How to count files in directories in S3
Problem:
We can count files in directories in S3 using the AWS CLI. The command is:
s3cmd ls --recursive s3://preciselab/sowa/voice/gtt | wc -l
We list all files recursively and then counting lines (-l flag) with file names.
But we would like to get distribution of files in directories.
Solution:
We can use the following command:
s3cmd ls --recursive s3://preciselab/sowa/voice/gtts | awk '{print $4}' | grep -oP 'gtts/\K[^/]+' | sort | uniq -c | sort -nr
190 pl
111 it
109 en
108 de
104 es
103 fr
100 ar
98 ru
97 nl
97 ja
96 zh
24 nb
Keys to understand what is happening:
- s3cmd ls —recursive: Lists all files in the S3 bucket recursively.

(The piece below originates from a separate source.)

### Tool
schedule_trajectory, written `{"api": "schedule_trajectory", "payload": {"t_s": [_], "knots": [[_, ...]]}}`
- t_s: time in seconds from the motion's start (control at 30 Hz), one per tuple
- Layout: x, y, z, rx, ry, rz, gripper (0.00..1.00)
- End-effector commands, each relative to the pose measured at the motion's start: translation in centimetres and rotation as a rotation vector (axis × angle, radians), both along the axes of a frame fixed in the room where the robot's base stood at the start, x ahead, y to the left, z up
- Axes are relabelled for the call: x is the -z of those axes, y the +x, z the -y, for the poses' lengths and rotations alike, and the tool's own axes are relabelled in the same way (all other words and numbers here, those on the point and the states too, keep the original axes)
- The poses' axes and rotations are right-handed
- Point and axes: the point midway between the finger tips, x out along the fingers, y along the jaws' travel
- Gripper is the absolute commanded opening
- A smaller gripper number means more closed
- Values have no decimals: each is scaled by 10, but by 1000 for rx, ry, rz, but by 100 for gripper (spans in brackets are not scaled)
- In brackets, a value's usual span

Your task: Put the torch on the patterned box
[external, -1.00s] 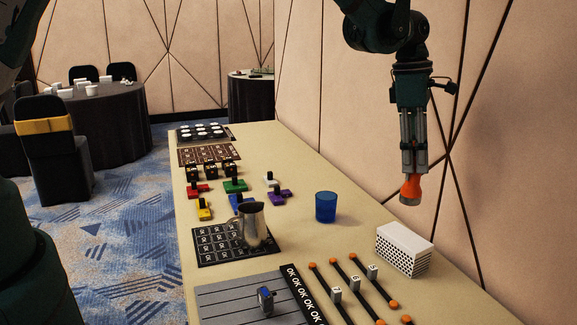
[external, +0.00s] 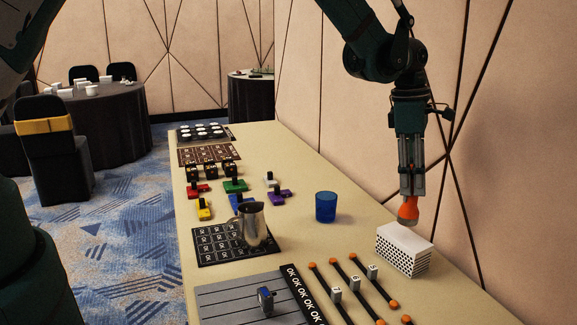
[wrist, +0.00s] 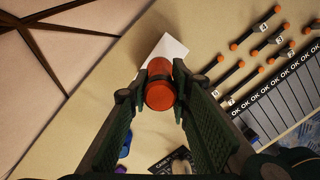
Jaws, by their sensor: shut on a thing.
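The torch (external: 409,210) is orange with a grey lower end. My gripper (external: 411,192) is shut on it and holds it upright, grey end down, over the patterned box (external: 404,247). The box is white on top with a black dotted pattern on its sides and stands on the table near the wall. The torch's lower end is close to the box top; I cannot tell whether they touch. In the wrist view the torch (wrist: 160,92) sits between my two fingers, and the white box top (wrist: 171,47) shows partly behind it.
A blue cup (external: 326,207) and a metal jug (external: 252,224) stand left of the box. Numbered sliders on bars with orange ends (external: 354,282) lie in front of it. The wall (external: 500,130) is close on the right.

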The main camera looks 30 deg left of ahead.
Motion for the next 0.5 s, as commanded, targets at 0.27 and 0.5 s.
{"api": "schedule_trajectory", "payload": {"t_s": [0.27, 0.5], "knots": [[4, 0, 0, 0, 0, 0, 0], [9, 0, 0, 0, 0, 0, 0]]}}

- awk ‘{print $4}’: Extracts the 4th column, which contains the S3 object paths.
- grep -oP ‘gtts/\K[^/]+’: Extracts directory in gtts/ using a Perl-compatible regex (\K discards everything before it).
- sort: Sorts the language codes alphabetically.
- uniq -c: Counts occurrences of each language code.
- sort -nr: Sorts the counted output in descending numerical order for easy reading.
It is worth to know regex, awk, grep, sort and uniq commands to faster analyze data.